To the layman, the Grand National is the biggest betting event horse racing has to offer. It’s true that the classic four-mile two-furlong steeplechase does see millions of people and millions of pounds gambled on it. But for serious racing fans and bookmakers alike, nothing compares to the Cheltenham Festival.
Every March, over the course of four days, 28 jumps races take place before almost 300,000 fanatical racegoers the action will unfold. It’s very different to any sporting event found anywhere in the world. Naturally, you might be thinking ‘Royal Ascot’ about now but that is not a real horse race meeting, it is a toff’s ball where ridiculously expensive hats get their one and only public outing and uncorked bottles of Champagne are left to waste.
We concede horses to race there and win big prizes but these flat racers are quickly whisked off to stud to make their insanely wealthy owners even richer and they never see a second season on a racecourse. The champions do at Cheltenham, they come back year after year to cement their names in the history books creating an indelible memory that those present will recite decades later saying “I was there”.

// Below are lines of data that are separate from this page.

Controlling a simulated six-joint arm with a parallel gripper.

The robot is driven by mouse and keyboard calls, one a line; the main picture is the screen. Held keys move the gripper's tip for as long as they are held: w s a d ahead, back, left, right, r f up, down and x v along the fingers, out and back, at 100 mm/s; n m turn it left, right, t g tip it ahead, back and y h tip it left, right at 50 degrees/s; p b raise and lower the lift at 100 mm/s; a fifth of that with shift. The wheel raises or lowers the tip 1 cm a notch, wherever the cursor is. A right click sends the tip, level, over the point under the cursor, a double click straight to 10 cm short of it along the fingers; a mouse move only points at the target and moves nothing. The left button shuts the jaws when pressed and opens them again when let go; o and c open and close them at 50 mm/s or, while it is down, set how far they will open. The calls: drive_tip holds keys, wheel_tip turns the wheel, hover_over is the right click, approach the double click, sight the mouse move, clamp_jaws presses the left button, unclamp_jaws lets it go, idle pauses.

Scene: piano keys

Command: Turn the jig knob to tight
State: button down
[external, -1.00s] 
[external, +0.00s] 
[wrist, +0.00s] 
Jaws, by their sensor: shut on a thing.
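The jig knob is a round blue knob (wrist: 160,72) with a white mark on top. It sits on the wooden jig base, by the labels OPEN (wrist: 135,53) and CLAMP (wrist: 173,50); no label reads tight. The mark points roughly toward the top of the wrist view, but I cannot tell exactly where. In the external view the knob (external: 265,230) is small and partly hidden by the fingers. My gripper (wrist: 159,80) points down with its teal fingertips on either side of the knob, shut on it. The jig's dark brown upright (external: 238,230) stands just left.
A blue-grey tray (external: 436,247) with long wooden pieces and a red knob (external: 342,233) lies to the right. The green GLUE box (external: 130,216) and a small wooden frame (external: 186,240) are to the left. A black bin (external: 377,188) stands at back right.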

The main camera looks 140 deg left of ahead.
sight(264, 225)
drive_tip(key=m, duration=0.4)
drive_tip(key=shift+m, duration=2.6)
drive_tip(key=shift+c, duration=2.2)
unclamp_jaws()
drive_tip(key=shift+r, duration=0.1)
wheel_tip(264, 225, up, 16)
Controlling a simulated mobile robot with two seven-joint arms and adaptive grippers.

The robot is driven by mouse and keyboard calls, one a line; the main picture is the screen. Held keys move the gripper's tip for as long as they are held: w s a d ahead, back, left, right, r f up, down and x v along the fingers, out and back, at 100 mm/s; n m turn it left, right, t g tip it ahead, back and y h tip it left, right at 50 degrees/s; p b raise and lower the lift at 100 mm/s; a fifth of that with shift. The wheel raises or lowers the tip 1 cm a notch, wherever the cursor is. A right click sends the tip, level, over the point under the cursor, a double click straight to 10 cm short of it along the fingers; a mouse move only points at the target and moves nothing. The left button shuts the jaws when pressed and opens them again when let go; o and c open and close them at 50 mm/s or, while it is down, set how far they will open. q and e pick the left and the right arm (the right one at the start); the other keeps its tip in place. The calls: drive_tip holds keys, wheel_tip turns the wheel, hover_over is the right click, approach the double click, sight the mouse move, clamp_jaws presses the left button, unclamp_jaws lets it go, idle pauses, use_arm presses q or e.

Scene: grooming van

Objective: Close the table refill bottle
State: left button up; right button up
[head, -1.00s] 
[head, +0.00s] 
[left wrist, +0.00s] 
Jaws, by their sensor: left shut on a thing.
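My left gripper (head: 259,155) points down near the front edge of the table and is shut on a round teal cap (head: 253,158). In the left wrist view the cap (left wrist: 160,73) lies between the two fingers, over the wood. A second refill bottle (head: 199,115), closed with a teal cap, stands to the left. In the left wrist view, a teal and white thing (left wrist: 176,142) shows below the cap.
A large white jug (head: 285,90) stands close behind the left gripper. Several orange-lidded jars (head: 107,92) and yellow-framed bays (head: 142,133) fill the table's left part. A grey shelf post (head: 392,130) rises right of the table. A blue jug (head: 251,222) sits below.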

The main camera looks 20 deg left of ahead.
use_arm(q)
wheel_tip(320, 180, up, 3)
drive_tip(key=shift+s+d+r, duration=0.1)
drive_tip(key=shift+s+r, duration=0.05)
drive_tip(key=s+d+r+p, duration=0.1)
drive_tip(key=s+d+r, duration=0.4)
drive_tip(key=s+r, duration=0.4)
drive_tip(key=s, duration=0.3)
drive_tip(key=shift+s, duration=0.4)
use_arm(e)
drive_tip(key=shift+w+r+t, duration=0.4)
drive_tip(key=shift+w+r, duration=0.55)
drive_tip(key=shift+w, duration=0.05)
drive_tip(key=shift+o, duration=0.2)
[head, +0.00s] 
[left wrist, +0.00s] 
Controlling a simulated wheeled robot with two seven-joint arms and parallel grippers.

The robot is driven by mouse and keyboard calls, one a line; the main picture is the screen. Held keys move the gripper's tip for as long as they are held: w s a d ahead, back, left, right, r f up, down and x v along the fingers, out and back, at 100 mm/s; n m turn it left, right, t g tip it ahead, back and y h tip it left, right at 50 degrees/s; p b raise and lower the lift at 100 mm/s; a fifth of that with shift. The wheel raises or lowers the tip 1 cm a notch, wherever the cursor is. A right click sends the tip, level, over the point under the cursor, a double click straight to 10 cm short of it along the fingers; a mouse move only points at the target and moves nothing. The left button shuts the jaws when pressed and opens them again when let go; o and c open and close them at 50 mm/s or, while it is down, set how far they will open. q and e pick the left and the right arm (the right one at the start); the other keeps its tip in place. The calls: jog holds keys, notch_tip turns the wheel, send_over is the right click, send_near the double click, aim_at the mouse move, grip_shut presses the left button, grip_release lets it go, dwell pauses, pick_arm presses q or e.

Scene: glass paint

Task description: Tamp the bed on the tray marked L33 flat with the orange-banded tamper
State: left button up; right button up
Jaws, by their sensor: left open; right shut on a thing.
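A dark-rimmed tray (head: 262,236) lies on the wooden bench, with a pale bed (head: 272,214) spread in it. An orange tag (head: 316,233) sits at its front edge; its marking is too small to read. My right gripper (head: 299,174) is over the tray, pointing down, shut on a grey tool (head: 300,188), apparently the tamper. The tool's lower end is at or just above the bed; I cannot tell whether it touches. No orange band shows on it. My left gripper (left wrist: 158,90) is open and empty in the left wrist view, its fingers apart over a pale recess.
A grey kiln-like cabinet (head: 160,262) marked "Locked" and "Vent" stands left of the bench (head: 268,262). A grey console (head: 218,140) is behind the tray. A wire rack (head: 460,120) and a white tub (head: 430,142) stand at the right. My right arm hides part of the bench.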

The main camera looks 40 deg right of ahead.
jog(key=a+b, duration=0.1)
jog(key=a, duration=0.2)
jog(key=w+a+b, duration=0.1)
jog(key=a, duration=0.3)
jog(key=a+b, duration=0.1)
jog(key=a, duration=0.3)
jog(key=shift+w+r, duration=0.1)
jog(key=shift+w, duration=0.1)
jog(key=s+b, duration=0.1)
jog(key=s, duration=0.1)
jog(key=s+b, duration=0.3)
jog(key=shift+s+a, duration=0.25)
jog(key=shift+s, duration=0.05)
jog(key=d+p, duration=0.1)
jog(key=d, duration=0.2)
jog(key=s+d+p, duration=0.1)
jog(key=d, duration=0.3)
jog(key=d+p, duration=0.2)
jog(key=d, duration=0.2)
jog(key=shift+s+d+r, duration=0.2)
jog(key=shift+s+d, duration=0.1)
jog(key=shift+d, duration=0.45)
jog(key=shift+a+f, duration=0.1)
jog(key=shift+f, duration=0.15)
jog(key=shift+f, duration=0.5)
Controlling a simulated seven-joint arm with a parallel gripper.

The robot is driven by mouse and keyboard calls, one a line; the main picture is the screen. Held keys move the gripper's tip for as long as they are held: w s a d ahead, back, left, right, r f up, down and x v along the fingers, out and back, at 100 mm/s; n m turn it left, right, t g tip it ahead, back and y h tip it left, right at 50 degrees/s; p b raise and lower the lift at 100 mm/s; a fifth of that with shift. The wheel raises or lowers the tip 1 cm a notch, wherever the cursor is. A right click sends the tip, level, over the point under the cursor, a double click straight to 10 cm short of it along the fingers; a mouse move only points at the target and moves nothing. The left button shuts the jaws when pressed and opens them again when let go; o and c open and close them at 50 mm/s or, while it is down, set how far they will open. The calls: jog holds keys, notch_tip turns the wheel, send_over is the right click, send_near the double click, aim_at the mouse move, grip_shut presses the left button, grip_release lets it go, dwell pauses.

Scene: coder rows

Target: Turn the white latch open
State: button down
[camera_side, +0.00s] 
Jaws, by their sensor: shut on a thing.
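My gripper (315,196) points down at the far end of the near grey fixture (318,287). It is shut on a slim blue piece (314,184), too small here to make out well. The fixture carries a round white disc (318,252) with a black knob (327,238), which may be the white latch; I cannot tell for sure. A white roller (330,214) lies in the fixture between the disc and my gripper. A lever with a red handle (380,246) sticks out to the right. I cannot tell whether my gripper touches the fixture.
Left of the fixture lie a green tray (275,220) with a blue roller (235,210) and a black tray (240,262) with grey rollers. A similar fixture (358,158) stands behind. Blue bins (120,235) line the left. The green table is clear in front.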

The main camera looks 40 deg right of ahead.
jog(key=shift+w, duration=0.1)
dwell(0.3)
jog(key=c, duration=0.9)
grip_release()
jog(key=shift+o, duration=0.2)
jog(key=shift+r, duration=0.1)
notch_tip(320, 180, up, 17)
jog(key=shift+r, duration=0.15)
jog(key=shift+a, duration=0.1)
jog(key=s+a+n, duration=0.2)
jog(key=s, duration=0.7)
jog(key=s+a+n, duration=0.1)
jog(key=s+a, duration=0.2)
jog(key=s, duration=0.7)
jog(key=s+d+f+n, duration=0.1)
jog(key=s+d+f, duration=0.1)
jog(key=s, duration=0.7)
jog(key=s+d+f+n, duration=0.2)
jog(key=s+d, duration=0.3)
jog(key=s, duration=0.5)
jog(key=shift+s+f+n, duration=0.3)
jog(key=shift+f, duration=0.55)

One such horse will line-up this year with the pint-sized Tiger Roll attempting to win at the meeting for a fifth consecutive year. If you check out our Cheltenham Festival betting guide you will see this Irish trained living legend is the clear 11/10 favourite with the bookmakers for the Cross Country Chase which takes place on the second day of the Festival (Wednesday, March 11th)
Another superstar and strong favourite is Altior who built up a sequence of 14 consecutive wins before being beaten for the first and only time at the start of the current season. He’s since got back on the scoreboard and the bookmakers are reporting he is the most heavily bet horse of all this year’s Cheltenham Festival runners and is now best odds of 2/1 to win another Champion Chase.
Unlike Tiger Roll, Altior is trained in the British Isles and long before the word Brexit was invented there has been a healthy ‘them vs us’ rivalry at the Cheltenham Festival with the cream of the Irish crop plundering up to and over half of the 28 races and £4.5 million total prize-money.
In recent times Tiger Roll’s owner, Michael O’Leary, has been amongst the Festival’s leading owners. He’s probably better known as the Chief Executive of Ryanair, the airline which, in 2020, has scheduled an additional 32 flights to ferry Irish racegoers to and from the airports closest to the Gloucestershire racecourse during Festival week.
If you want to see jumps racing at it’s very best then look no further than the 2020 Cheltenham Festival which runs from Tuesday 10th March – Friday 13th March.